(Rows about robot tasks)
============================================================

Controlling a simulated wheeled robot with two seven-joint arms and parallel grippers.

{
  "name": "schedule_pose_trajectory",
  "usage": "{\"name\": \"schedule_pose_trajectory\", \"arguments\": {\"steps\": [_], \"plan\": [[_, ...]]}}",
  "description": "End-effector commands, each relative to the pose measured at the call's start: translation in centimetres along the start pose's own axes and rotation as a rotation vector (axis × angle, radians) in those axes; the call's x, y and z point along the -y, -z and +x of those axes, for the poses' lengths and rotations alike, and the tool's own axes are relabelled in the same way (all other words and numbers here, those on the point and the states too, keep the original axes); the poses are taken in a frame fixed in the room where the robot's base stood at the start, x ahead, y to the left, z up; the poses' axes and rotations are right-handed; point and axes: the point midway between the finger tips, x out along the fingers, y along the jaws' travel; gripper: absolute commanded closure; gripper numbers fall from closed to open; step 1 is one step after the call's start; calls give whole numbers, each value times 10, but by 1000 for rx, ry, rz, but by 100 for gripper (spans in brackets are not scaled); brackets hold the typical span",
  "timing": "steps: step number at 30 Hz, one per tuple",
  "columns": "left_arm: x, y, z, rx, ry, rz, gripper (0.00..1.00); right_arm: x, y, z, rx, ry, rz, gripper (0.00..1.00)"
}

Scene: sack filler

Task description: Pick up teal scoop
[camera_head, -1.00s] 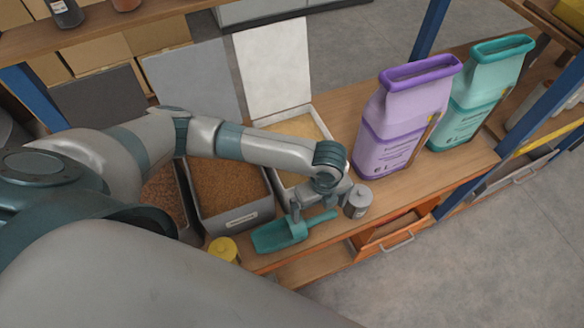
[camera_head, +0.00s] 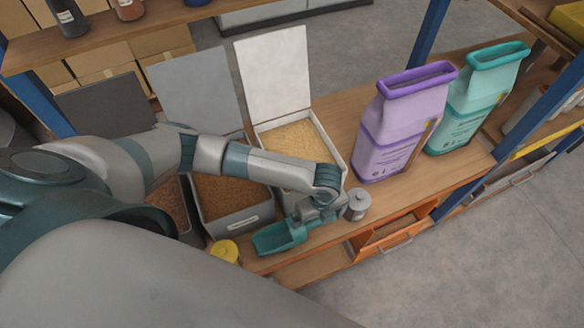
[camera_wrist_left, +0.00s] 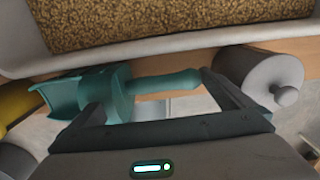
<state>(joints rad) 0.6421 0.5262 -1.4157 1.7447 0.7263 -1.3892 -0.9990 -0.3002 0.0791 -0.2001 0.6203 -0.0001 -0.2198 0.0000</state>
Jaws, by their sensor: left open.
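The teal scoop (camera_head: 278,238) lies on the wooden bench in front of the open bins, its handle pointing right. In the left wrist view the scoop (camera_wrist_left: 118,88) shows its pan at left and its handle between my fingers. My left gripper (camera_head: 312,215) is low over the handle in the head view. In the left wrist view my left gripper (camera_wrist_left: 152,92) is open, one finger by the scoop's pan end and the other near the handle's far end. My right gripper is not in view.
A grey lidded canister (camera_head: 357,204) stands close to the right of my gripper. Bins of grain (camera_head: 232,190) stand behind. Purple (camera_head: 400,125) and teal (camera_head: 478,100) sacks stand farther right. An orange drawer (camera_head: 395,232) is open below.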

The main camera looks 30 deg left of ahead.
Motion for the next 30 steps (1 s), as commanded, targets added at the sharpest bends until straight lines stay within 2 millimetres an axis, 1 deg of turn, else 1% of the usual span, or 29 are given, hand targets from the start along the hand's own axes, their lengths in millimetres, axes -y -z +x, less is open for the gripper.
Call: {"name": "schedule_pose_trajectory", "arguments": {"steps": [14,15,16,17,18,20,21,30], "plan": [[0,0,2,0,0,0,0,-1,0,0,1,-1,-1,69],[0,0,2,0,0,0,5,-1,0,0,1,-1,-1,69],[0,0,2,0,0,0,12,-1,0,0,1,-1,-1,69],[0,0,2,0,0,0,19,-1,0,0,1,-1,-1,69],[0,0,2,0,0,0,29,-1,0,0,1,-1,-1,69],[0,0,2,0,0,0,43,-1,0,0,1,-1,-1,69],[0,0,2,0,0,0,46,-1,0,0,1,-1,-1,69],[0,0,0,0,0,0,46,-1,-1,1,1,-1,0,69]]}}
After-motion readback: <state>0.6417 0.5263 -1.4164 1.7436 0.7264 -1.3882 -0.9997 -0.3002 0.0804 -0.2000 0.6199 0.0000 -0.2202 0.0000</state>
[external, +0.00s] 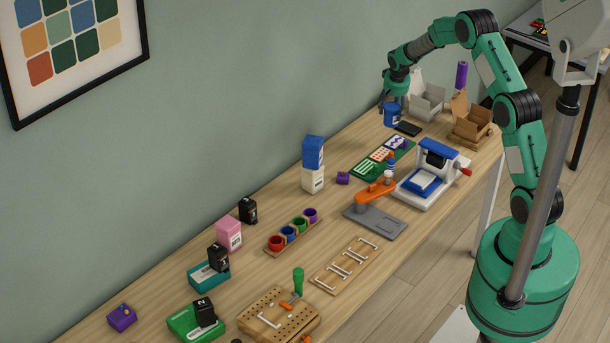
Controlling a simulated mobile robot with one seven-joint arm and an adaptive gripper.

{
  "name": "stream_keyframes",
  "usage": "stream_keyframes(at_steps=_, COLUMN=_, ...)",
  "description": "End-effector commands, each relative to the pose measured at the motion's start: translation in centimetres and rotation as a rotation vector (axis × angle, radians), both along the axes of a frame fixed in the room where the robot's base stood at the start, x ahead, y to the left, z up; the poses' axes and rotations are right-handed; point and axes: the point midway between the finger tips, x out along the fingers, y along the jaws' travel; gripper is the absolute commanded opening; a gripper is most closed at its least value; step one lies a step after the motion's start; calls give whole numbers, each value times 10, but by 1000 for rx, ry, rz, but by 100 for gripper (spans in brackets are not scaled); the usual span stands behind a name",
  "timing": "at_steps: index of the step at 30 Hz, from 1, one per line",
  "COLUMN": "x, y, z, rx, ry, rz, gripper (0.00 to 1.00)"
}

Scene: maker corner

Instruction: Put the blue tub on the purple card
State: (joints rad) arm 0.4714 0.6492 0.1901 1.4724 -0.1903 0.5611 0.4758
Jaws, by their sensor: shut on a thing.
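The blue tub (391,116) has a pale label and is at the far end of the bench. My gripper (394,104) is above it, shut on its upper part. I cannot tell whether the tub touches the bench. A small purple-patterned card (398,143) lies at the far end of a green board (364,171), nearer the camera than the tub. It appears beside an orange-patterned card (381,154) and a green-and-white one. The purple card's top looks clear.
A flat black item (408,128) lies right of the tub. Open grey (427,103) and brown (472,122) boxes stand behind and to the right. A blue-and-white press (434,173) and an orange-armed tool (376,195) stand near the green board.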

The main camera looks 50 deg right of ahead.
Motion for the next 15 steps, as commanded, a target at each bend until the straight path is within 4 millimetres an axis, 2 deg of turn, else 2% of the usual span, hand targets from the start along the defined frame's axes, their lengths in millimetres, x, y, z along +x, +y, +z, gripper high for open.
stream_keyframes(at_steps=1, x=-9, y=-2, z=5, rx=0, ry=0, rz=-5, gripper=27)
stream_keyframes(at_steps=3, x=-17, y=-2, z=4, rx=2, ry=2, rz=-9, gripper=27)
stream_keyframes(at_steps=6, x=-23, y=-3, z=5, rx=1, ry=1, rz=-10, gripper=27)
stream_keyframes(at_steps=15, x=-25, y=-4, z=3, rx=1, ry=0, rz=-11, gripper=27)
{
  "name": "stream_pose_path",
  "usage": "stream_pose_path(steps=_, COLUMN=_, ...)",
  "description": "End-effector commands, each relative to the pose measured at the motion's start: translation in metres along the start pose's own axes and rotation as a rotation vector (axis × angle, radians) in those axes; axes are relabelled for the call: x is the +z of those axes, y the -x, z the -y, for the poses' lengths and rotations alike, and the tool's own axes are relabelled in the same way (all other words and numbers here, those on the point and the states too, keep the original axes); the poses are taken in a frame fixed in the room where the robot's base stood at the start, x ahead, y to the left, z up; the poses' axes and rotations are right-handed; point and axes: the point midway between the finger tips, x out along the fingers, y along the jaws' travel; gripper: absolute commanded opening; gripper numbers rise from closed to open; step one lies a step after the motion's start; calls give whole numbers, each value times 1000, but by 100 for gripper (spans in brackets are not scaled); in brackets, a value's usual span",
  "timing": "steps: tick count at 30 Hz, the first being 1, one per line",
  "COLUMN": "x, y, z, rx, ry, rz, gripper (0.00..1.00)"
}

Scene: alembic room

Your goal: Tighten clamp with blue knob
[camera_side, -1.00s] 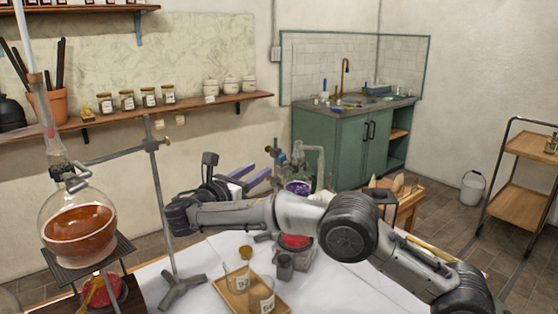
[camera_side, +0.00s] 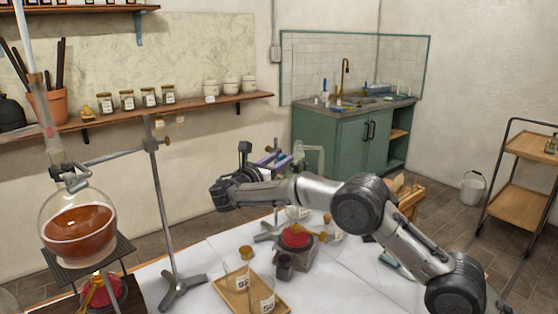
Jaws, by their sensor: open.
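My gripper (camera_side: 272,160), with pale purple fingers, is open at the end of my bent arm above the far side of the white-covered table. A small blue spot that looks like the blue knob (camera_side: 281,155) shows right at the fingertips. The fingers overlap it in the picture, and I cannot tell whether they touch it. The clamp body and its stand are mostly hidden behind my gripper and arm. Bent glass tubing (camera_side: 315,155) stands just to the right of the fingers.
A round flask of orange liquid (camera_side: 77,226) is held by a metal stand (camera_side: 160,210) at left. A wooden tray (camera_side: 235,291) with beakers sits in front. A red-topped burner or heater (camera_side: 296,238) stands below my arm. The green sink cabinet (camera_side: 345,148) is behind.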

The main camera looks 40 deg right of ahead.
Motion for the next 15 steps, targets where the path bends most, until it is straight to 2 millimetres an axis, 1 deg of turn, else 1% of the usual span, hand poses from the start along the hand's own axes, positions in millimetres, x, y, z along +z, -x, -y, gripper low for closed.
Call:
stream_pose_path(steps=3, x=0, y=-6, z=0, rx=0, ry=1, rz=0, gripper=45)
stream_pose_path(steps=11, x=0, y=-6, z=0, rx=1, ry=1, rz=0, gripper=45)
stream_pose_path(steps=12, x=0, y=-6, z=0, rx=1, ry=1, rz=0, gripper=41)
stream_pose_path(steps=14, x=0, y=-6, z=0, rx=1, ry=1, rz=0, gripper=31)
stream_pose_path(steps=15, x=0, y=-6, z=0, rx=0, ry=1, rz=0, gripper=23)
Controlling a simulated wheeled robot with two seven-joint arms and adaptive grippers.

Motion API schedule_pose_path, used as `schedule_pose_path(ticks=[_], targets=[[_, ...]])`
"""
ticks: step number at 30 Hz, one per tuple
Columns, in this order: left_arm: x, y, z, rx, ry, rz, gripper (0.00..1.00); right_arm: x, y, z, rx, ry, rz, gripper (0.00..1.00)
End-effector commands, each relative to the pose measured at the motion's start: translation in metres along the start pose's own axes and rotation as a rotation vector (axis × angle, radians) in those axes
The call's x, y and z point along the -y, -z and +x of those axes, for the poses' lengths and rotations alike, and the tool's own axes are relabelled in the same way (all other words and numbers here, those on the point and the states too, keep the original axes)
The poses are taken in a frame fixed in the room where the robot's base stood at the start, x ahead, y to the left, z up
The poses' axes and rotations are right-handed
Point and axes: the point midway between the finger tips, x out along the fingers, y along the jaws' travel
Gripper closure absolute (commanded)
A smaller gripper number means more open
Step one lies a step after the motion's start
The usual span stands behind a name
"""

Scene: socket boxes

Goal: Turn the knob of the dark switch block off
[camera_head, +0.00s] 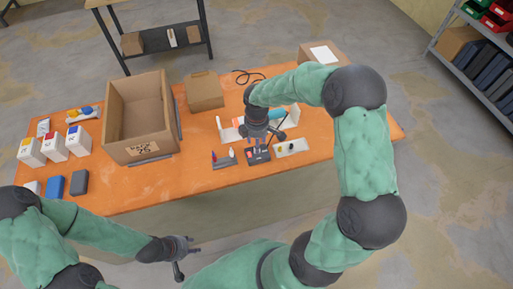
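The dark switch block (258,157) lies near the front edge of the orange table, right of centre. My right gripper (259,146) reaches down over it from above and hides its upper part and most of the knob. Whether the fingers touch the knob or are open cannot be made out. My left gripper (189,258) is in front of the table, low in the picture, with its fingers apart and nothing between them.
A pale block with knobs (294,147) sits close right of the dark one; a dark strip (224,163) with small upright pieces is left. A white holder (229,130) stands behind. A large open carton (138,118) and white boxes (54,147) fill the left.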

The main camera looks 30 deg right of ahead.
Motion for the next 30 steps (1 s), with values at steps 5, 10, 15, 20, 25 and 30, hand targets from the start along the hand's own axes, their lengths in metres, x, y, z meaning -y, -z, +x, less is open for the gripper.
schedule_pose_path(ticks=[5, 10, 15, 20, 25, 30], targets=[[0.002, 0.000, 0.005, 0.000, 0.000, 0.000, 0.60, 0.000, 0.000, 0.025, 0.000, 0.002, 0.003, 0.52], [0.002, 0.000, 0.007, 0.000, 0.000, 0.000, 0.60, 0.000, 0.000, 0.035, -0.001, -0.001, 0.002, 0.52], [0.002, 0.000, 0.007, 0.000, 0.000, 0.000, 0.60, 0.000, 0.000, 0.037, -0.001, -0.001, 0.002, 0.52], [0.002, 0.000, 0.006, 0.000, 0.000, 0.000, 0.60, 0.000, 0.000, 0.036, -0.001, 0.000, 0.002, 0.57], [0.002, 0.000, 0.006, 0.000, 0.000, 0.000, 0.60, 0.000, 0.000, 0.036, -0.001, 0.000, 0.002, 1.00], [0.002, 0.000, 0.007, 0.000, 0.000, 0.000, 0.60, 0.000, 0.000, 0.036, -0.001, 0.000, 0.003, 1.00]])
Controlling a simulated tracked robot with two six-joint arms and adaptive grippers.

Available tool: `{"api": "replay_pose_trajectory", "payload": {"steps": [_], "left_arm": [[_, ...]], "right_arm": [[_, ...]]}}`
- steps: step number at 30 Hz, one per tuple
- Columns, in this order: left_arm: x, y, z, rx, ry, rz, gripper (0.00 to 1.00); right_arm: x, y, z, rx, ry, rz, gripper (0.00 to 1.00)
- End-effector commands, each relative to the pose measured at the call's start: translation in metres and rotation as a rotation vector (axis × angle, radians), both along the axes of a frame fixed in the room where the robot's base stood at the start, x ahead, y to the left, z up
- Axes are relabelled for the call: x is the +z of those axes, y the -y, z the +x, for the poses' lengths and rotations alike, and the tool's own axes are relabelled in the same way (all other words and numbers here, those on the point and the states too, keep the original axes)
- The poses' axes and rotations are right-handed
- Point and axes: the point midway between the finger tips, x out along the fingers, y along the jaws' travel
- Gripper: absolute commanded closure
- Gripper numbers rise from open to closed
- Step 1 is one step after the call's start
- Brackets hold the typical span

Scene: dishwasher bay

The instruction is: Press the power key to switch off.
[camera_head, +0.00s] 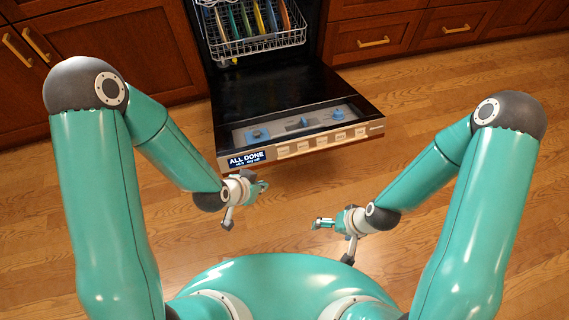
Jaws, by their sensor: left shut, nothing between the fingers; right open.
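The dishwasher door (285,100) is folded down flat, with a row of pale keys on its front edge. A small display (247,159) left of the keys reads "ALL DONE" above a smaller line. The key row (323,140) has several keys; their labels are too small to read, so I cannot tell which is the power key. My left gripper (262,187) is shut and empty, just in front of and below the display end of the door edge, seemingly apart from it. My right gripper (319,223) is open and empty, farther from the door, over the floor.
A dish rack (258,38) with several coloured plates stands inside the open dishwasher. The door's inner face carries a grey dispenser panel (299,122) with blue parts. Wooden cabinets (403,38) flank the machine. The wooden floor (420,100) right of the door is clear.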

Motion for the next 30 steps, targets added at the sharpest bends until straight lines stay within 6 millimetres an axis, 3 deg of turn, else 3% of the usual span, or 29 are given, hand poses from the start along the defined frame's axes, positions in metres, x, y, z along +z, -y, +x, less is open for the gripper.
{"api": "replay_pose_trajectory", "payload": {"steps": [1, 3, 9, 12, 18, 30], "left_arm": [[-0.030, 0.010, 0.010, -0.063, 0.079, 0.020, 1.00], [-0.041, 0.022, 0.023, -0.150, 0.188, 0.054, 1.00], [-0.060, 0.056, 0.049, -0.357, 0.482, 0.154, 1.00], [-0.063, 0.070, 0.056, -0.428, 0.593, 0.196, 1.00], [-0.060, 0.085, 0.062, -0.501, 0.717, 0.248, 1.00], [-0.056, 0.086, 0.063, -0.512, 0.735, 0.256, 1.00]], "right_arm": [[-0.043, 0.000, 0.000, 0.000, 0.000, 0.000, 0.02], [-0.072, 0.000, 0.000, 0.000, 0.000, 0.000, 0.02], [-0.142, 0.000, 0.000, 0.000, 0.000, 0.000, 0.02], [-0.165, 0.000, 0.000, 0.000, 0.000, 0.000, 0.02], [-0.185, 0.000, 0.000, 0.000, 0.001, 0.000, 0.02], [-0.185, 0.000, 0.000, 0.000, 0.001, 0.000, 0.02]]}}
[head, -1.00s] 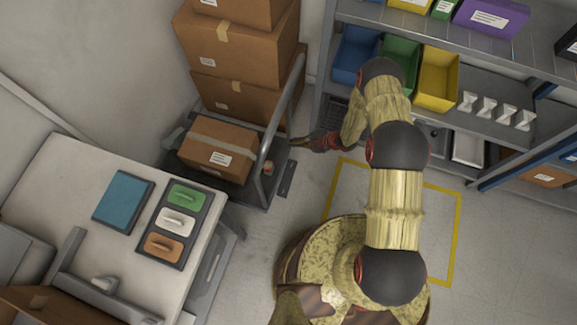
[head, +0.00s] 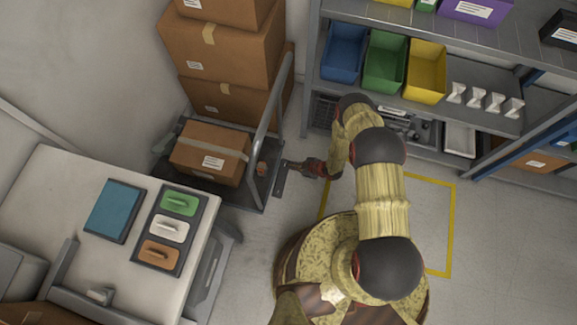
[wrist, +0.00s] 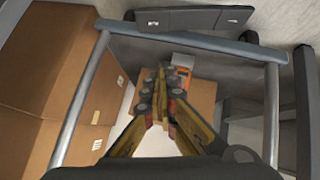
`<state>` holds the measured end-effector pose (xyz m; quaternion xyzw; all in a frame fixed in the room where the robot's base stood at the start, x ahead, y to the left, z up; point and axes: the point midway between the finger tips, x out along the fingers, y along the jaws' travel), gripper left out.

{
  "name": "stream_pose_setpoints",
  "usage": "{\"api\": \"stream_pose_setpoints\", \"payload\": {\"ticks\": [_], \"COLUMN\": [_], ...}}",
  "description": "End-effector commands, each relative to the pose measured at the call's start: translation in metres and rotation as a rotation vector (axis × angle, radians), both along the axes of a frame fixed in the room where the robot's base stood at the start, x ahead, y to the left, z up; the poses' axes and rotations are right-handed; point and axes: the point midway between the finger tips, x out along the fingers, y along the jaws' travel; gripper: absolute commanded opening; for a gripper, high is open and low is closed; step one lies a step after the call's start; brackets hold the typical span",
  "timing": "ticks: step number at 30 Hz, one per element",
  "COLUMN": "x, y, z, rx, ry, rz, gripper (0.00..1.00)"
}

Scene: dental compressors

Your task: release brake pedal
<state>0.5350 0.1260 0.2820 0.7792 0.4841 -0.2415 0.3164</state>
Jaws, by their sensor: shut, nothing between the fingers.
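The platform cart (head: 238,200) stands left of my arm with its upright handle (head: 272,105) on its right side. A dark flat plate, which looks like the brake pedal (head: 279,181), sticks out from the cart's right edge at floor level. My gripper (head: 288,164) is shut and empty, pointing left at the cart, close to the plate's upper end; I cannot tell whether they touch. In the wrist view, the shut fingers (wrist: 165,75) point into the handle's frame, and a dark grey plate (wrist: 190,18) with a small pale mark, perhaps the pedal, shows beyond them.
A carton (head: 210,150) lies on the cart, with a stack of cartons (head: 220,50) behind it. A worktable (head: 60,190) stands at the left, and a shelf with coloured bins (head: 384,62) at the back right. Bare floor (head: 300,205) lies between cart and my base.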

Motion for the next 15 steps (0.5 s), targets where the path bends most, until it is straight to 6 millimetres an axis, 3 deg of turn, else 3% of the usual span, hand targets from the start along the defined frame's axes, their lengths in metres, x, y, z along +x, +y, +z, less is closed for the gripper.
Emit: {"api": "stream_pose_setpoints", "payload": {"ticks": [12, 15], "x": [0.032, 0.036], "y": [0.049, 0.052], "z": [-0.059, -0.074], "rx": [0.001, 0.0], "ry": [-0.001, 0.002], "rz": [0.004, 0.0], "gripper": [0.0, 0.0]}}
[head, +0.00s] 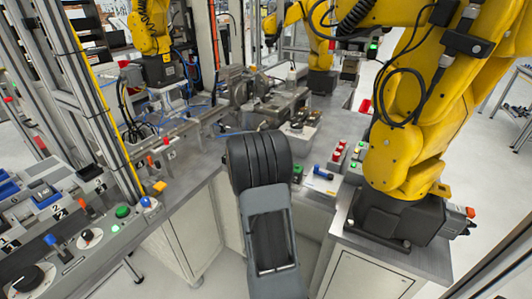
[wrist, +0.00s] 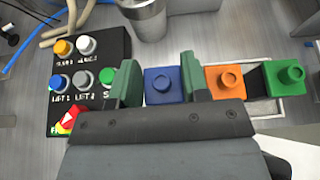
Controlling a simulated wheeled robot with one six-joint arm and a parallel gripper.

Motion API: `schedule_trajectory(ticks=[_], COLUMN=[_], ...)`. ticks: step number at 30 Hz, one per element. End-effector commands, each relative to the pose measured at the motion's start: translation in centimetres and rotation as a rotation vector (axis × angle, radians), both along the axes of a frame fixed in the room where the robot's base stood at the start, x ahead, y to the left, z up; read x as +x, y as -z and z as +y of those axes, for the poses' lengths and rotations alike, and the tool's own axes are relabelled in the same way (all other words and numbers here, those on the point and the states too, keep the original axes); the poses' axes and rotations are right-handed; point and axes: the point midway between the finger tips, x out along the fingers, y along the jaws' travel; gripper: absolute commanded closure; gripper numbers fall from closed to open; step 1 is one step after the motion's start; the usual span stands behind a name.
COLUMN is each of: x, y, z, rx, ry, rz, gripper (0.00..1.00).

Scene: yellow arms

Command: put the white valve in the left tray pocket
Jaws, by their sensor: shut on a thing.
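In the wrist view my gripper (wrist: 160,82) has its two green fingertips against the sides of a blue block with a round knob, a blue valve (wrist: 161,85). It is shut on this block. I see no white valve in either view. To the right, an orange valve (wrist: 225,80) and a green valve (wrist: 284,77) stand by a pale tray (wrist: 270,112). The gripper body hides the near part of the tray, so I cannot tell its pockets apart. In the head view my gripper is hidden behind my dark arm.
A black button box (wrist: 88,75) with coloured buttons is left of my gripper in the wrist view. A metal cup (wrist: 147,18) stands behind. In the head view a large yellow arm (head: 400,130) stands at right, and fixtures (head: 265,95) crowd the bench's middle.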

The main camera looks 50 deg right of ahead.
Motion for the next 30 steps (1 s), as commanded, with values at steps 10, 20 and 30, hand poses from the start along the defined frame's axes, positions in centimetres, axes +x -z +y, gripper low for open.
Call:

============================================================

Task to complete -> Find the word "Controlling" in the entries above and gather every line that holds it.

Solution to this task ->
Controlling a simulated wheeled robot with two seven-joint arms and parallel grippers.
Controlling a simulated mobile robot with one seven-joint arm and an adaptive gripper.
Controlling a simulated wheeled robot with two seven-joint arms and adaptive grippers.
Controlling a simulated tracked robot with two six-joint arms and adaptive grippers.
Controlling a simulated wheeled robot with one six-joint arm and a parallel gripper.

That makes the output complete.